EXERCISE PROMPT: Return only these lines: the one that contains "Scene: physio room" and every line after it through the end of the listing, exactly, without pictures.
=======
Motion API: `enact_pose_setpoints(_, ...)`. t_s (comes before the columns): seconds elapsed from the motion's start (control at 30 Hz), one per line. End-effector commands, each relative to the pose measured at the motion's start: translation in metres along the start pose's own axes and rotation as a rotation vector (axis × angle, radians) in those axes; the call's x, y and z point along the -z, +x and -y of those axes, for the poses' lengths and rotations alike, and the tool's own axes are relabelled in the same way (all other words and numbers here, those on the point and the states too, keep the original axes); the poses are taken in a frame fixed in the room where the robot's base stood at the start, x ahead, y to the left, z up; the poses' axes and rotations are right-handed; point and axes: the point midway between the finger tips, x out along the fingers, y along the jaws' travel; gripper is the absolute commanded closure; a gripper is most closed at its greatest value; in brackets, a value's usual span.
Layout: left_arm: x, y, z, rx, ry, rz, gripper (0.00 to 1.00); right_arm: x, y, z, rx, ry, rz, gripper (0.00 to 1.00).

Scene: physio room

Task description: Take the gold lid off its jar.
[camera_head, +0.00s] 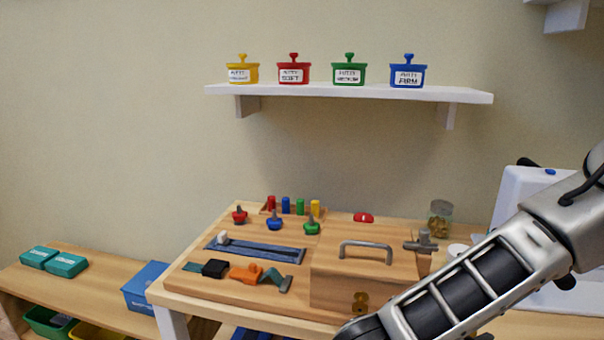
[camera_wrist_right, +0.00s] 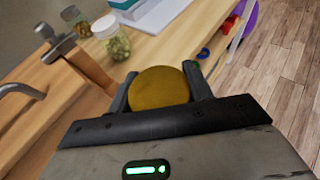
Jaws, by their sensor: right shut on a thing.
=======
EXERCISE ANSWER:
Scene: physio room

Task description: Take the gold lid off its jar.
[camera_head, +0.00s] 
[camera_wrist_right, +0.00s] 
Jaws, by their sensor: right shut on a thing.

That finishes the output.